╭──

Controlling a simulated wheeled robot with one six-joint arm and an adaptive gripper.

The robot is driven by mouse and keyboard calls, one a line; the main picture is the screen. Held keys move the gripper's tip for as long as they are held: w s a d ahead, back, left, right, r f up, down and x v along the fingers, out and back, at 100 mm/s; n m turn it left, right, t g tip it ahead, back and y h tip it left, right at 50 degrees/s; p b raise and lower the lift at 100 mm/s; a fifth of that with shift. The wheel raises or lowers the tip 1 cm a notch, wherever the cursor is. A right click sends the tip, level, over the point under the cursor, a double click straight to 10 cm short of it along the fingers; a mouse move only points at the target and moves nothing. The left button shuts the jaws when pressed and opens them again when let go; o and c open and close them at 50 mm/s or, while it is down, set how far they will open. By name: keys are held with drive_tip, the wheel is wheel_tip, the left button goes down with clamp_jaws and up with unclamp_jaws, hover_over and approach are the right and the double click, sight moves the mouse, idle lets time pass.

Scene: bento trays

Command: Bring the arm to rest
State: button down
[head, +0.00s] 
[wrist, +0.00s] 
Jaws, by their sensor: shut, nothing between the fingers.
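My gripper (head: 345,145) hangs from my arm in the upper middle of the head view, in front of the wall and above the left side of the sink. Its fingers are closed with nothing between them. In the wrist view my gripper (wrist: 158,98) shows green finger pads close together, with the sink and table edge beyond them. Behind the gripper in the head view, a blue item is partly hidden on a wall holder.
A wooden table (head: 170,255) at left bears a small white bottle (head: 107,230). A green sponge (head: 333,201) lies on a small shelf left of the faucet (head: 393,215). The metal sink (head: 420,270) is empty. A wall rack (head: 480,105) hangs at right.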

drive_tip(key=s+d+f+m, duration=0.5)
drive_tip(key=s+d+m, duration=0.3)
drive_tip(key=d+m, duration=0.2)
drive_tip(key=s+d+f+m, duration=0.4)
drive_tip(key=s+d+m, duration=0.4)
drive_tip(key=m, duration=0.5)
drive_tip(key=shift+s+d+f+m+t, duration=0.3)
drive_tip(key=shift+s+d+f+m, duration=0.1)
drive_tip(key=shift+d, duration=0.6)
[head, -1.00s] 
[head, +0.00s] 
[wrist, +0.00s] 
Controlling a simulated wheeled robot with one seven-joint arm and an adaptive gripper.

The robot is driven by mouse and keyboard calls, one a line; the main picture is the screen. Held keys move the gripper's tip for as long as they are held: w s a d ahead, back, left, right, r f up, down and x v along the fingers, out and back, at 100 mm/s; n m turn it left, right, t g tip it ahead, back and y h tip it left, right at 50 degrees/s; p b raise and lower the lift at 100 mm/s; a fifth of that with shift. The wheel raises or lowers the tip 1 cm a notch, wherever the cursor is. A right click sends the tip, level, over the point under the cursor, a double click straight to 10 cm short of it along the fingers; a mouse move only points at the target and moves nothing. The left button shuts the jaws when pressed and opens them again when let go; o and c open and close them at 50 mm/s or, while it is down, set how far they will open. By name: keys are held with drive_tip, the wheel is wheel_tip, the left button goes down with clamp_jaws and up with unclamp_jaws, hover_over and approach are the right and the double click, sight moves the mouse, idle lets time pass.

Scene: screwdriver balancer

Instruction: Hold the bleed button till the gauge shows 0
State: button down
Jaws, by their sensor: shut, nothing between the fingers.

╰──

• TASK DETAILS:
Pick out the lines that contain "joint" and copy them.

• SOLUTION FOR THIS PROBLEM:
Controlling a simulated wheeled robot with one six-joint arm and an adaptive gripper.
Controlling a simulated wheeled robot with one seven-joint arm and an adaptive gripper.

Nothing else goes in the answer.